[begin DATASET EXTRACT]

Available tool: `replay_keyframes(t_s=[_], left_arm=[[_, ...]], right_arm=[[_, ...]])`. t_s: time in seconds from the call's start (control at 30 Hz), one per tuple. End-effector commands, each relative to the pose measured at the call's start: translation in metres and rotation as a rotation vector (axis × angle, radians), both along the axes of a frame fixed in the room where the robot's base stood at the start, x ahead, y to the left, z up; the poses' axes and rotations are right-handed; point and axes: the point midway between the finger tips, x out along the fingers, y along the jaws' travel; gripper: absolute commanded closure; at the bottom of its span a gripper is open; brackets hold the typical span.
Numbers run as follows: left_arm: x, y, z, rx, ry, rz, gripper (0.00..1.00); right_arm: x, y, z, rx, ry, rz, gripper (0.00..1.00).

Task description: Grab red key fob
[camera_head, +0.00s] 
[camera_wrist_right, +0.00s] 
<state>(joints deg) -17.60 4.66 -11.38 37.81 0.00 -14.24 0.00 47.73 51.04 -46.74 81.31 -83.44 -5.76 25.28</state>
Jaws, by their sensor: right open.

[end DATASET EXTRACT]

Extract all the material, leaving every line as it is.

Available tool: `replay_keyframes(t_s=[_], left_arm=[[_, ...]], right_arm=[[_, ...]])`. t_s: time in seconds from the call's start (control at 30 Hz), one per tuple. End-effector commands, each relative to the pose measured at the call's start: translation in metres and rotation as a rotation vector (axis × angle, radians), both along the axes of a frame fixed in the room where the robot's base stood at the start, x ahead, y to the left, z up; the poses' axes and rotations are right-handed; point and axes: the point midway between the finger tips, x out along the fingers, y along the jaws' travel; gripper: absolute commanded closure; at the bottom of its span a gripper is open; brackets hold the typical span.
Numbers run as follows: left_arm: x, y, z, rx, ry, rz, gripper (0.00..1.00); right_arm: x, y, z, rx, ry, rz, gripper (0.00..1.00).

Task description: Grab red key fob
[camera_head, +0.00s] 
[camera_wrist_right, +0.00s] 
<state>(joints deg) -17.60 4.66 -11.38 37.81 0.00 -14.24 0.00 47.73 51.04 -46.74 81.31 -83.44 -5.76 25.28</state>
Jaws, by their sensor: right open.

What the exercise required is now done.